ほとんどすべての分譲マンションは区分所有法に基づき、その建物の管理運営に必要な意思決定を全て管理組合の合意形成に依存しています。ところが、何か重大な問題が発生した場合に、問題を解決するために合意形成を得る事が非常に困難である事が震災で明かになりました。さまざまな社会的、経済的状況に置かれている居住者間で、各居住者の人生設計に影響を及ぼすような重大な事項について、合意形成を得る事は現実的には非常に困難です。対立が生まれる多くの場合において、対立者双方の見解は双方の状況においてそれぞれ妥当性を持っている為、1つの見解に止揚する事はまず不可能であり、納得できるレベルで妥協点を見出す事が現実的解決方法であると思います。
『ディセット渦が森』の事業過程においても、対立者間の直接的対話はより溝を深くするばかりで、その延長線上に納得できる妥協点を見出す事は不可能であると思われました。そこで、私共が中立的な第三者の専門家として個々の言い分を直接ヒアリングし、全体状況を客観的に踏まえて方針提案を行う事で何とか合意形成を得る事が出来ました。
合意形成が得られない場合は、結果として何等対応を行う事が出来ず、問題を先送りして放置することになります。放置された問題は決して自然に解決する事はなく、状況をより悪化させることにつながります。ところが、この問題は区分所有法が前提とする合意形成に依存した建物運営システムに起因する為、今回の様に被災したマンション特有のものではありません。例えば、マンションが老朽化した時に修繕等行う場合にも同様に合意形成を得る必要があり、したがって全ての区分所有マンションが将来的に直面する問題であると言えます。
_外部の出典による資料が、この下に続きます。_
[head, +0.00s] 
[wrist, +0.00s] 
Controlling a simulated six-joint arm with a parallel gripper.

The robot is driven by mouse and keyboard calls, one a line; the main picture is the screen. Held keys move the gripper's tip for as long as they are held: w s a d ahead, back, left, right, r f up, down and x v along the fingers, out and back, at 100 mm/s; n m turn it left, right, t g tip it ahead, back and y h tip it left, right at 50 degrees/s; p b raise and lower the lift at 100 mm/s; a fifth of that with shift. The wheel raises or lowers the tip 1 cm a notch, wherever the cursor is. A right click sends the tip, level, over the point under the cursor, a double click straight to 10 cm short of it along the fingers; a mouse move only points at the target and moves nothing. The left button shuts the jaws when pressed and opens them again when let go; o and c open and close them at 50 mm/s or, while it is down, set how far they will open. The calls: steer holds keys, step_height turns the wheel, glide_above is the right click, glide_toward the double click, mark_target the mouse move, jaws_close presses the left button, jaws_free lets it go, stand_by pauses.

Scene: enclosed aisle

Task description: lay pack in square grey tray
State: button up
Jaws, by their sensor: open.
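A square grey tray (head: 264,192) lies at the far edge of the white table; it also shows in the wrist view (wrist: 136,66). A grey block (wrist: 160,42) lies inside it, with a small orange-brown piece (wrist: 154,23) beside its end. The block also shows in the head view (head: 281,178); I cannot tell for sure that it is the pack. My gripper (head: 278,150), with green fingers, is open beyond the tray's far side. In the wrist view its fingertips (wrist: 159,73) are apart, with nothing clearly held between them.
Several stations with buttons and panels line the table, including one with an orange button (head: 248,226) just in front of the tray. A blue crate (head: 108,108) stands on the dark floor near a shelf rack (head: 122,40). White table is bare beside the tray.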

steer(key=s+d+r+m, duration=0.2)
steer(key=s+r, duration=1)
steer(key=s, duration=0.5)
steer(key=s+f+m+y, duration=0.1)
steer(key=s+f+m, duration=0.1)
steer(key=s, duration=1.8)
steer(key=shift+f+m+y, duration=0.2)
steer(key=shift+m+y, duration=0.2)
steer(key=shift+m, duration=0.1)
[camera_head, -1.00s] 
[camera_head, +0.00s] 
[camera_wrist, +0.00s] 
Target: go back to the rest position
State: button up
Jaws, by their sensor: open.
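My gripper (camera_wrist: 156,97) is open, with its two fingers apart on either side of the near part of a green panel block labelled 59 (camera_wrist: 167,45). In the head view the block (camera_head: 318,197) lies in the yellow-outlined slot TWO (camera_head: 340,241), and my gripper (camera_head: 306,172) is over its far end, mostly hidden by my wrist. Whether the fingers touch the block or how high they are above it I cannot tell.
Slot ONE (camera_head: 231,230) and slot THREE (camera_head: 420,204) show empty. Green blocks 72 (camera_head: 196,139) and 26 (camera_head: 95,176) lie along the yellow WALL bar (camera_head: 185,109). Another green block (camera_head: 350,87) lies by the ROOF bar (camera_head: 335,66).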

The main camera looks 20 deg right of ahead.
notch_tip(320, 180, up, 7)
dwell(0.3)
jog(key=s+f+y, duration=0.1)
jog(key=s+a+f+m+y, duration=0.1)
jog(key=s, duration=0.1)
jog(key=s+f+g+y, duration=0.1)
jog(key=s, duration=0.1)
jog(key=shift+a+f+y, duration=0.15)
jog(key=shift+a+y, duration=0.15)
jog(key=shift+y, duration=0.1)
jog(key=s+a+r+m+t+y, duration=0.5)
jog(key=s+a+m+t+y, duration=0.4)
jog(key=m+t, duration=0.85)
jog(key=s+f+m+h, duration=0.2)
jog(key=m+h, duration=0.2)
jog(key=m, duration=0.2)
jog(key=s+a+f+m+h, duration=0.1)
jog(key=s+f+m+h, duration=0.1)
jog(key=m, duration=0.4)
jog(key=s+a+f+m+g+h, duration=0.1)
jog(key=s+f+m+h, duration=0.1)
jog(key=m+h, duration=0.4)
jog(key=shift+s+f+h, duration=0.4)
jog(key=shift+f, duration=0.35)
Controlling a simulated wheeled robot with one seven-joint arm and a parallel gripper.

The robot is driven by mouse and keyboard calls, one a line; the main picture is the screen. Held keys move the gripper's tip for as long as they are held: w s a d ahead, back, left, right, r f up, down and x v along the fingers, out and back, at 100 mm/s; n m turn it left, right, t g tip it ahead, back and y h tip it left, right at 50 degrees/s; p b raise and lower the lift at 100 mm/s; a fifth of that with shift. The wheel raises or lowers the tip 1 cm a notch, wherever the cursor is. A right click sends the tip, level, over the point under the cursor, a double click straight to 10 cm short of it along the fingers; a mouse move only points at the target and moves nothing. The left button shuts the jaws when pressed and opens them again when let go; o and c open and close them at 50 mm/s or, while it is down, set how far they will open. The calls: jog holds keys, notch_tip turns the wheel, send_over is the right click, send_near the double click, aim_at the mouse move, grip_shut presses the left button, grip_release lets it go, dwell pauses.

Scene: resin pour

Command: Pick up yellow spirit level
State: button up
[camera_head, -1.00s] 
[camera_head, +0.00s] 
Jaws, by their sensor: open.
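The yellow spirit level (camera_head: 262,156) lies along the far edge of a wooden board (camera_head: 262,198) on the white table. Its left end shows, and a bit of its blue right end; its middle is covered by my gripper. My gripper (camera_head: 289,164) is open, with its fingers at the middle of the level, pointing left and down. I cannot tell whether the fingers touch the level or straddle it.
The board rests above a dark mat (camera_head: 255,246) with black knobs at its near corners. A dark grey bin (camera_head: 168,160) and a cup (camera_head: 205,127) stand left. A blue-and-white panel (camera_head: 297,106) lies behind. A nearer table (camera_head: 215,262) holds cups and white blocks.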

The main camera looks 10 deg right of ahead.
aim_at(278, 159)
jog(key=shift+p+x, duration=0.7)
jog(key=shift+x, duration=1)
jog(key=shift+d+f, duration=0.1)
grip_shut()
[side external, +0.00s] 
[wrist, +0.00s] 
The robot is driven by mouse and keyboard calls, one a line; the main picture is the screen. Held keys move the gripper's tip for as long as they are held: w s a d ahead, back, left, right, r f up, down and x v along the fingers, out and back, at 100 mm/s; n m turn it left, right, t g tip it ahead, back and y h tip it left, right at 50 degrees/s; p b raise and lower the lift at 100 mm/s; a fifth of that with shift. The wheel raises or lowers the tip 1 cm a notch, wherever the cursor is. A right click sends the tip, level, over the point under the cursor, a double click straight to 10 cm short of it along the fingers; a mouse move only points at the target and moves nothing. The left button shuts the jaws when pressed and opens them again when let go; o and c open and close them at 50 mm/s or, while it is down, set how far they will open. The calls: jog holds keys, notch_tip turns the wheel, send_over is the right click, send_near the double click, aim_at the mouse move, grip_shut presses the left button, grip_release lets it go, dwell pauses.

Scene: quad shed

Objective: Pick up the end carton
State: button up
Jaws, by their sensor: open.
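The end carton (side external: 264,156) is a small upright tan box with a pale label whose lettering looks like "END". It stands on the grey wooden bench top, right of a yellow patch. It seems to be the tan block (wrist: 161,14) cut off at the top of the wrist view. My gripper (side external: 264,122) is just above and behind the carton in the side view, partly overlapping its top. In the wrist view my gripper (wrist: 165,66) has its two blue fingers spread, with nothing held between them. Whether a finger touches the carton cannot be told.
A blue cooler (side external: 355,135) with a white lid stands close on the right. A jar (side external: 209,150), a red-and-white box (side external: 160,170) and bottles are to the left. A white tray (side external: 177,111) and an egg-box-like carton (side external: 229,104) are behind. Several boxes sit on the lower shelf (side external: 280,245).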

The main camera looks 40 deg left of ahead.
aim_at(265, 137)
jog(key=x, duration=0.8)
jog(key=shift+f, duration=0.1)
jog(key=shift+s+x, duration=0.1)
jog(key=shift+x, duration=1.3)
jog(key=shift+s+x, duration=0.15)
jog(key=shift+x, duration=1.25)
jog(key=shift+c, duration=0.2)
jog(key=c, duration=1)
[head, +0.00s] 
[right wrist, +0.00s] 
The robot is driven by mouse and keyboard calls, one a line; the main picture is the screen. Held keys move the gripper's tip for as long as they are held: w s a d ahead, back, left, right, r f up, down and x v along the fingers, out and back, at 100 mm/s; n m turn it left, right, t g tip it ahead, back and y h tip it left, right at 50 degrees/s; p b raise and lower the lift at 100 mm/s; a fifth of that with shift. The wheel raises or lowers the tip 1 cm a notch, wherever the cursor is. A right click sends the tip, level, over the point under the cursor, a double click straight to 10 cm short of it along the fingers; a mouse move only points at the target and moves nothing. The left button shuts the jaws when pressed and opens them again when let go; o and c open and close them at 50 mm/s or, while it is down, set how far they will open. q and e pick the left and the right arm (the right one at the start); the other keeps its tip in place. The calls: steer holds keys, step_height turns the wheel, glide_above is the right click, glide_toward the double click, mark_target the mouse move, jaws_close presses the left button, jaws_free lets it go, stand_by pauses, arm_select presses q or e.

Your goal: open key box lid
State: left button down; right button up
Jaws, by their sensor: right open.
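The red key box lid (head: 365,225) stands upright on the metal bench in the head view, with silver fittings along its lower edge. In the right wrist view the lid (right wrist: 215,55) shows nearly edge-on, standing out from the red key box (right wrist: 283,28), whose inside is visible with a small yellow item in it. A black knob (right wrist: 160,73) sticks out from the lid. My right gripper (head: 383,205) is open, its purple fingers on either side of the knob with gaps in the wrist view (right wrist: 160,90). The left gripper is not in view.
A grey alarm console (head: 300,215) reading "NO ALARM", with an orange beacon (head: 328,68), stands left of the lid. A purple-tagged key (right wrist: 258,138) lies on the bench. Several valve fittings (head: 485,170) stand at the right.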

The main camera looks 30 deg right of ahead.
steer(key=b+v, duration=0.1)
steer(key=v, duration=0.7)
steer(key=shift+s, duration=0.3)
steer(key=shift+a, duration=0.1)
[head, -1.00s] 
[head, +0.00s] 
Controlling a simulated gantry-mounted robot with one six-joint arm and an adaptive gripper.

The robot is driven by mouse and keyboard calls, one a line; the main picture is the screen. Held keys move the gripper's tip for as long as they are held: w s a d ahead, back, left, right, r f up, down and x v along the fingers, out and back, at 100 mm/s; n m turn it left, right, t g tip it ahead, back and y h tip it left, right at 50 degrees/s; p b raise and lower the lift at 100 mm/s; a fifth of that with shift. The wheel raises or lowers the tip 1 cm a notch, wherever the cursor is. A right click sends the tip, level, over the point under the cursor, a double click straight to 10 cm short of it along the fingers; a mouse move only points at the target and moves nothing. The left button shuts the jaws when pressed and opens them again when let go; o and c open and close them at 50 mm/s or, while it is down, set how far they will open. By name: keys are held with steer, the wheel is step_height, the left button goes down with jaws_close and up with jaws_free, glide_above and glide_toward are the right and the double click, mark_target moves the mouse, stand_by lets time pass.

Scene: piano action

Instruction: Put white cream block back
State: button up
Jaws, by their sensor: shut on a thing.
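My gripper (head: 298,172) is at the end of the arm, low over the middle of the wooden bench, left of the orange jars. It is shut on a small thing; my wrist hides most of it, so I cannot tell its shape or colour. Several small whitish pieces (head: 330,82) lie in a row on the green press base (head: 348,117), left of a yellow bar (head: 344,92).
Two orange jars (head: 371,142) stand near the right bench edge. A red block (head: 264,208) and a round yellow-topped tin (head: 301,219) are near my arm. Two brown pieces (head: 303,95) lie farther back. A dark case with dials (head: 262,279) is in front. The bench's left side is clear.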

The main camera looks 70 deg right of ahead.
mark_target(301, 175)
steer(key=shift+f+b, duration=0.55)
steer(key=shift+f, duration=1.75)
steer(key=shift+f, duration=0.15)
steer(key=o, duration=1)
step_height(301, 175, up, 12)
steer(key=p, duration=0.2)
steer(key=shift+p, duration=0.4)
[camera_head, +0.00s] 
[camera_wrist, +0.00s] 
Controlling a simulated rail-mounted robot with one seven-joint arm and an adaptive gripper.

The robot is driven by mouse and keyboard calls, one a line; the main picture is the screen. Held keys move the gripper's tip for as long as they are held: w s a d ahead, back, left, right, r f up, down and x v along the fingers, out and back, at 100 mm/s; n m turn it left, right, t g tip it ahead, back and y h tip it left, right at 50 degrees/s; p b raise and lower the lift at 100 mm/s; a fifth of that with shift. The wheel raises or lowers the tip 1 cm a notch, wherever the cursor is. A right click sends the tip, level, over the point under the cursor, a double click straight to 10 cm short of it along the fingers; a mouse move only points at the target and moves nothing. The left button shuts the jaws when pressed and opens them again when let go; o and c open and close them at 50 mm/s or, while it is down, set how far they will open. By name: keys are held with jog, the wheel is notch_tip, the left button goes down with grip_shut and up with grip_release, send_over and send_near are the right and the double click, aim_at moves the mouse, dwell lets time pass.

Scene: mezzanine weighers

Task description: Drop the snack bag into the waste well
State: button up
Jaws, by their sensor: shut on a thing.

この問題を解決しなければマンションは老朽化しても修繕をすることも建替えをすることも出来ず、そのまま放置される事で今世紀中には多くのものが不良ストックと化する危険を孕んでいると言えます。
2、長持ちする集合住宅の実現・コーポラティブ方式の可能性
『ディセット渦が森』に少し遅れてスタートした『スクウェア六甲』では、この問題を解決するため、出来る限りスケルトン・インフィルの分離を図り、スケルトン住宅として長期利用できる設計を行うと共に、事業フレームとしてコーポラティブ方式を採用しました。コーポラティブ方式は、自由設計であることにより居住者の住戸に対する愛着心が育まれ、永住意識が生まれる事で管理運営に関する意識が高まり、区分所有で必要な合意形成を将来円滑に得るためにも、有効であると言われています。また、コーポラティブ方式で事業化する上で必要な合意形成を得るために、ディセット渦が森での経験が大いに役立ちました。
3、スケルトン型定期借地権との出会い
コンペで選出され、関西初のスケルトン型定期借地権事業となった『塚口コーポラティブハウス』では、ソフト面も統括した持続可能な集合住宅を実現しています。設計的には『スクウェア六甲』で追求したスケルトン住宅を徹底し、より自由度の高い専有部分を実現しています。スケルトン型定期借地権を具体的に事業化する事で、スケルトン型定期借地権の意味と可能性を知る事が出来、区分所有の限界を乗り越える1つの解答に出会えたと感じています。
4、既存方法の限界を超えて
設計コンペで最優秀作に選出され事業化に向けて進めている『長田戸建てコーポラティブハウス』では、区分所有に縛られない戸建てでのコーポラティブ方式の運用を試みています。
以上のように、震災で実際に経験し、得た教訓を具体的な事業の中で活かそうと、現在に至るまで一つ一つの事業において方法論を模索し、具体的成果を上げてきました。今後の事業でもさらに視野を広げて様々な可能性を探っていきたいと考えています。